Le système éducatif français doit trouver une troisième voie pour échapper à l’alternative qui consiste à choisir entre ségrégation sociale et carcan administratif, souligne Guillaume Prévost. Comment identifier cette troisième voie, plus conforme à l’idéal républicain et démocratique de notre société ?
La récente ouverture des données sociales de l’Education nationale montre à quel point l’école est socialement stratifiée. Ce constat préoccupant souligne l’importance de mieux prendre en compte les préférences des familles, quelle que soit leur condition sociale.
La publication en octobre des indices de position sociale des établissements scolaires soulève, à juste titre, un émoi considérable. Ces données ont été construites à partir de la profession des parents pour établir la carte de l’éducation prioritaire.
Désormais accessible au grand public à la suite d’une décision du tribunal administratif de Paris, cet indice permet désormais de jauger, du point de vue des parents, la « bonne fréquentation » des écoles, collèges et lycées.
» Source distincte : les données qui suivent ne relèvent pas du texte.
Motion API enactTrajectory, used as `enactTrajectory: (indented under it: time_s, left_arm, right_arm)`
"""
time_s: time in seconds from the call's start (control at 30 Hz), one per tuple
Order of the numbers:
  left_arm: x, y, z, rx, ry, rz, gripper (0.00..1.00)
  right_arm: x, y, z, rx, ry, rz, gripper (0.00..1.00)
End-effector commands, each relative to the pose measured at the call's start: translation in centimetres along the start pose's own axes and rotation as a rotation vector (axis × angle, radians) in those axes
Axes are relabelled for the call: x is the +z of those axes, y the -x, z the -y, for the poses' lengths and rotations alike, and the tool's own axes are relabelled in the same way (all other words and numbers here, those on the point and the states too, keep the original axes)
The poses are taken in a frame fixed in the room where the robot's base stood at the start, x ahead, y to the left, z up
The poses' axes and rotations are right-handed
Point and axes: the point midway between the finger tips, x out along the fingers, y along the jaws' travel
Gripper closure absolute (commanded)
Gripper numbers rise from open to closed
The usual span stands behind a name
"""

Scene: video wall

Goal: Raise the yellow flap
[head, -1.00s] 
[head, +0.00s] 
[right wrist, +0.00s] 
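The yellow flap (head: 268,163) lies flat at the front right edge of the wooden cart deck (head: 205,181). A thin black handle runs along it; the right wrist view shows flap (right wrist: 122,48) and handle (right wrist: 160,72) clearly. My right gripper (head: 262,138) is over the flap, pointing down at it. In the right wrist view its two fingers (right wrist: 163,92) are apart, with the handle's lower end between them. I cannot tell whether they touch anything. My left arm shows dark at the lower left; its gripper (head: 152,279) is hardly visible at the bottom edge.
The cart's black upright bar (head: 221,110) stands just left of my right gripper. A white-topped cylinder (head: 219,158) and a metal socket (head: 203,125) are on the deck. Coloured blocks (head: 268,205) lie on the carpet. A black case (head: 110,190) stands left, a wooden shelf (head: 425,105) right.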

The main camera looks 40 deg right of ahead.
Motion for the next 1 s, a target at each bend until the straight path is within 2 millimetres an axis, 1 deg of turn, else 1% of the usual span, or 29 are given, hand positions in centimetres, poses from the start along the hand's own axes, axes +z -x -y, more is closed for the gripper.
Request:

Si on peut regretter les raccourcis et les caricatures que soulève cette publication, elle dresse cependant un état des lieux utile et sans concession de notre système éducatif, dont on souligne ici trois observations.
Du public vers le privé
Premièrement, les politiques de mixité conduites depuis vingt ans ont été mises en échec par les familles les plus favorisées. En comparant la composition sociale des collèges et celle de leur territoire d’implantation, la direction statistique de l’Education nationale constate en 2022 que les inégalités entre établissements publics ont été réduites au cours des 20 dernières années, notamment au travers des mesures de carte scolaire. Cependant, la même étude montre que cette réduction a été intégralement compensée par la hausse des inégalités sociales entre collèges publics et privés.
En bref, les milieux les plus favorisés ont fui les politiques de mixité mises en oeuvre dans les collèges publics en inscrivant leurs enfants dans le privé. Ce mouvement d’éviction est particulièrement marqué à l’entrée au collège, puisque la part des élèves scolarisés dans le privé passe de 14 % en CM2 à 22 % en 6e (source : ministère).
Dialogue parents enseignants
Deuxièmement, le comportement des familles est un facteur-clé de la performance de notre système éducatif. La recherche montre que l’implication des parents est décisive pour la scolarité de leurs enfants, en particulier pour les élèves en difficulté. A la suite d’une expérimentation menée en 2008 dans l’académie de Créteil, l’Ecole d’économie de Paris a montré que les échanges entre parents et enseignants amélioraient les résultats des élèves.
En France, cette implication est très fortement corrélée au milieu social. Une étude récente du ministère à propos des élèves les plus en difficultés à l’entrée au CP montre qu’à l’entrée en CM2, 60 % des élèves issus de milieux favorisés ont connu une évolution positive contre seulement 30 % des élèves des milieux défavorisés.
Soutien aux familles
A qui la faute ? Dans une étude édifiante de 2008 consacrée au rapport des parents pauvres à l’école, ATD-Quart Monde renverse la perspective : l’institution scolaire tendrait à délégitimer des familles culpabilisées par leurs propres difficultés scolaires passées. A contrario, au Québec, le soutien à l’implication des familles a produit des résultats remarquables à destination des familles primo-arrivantes ou allophones.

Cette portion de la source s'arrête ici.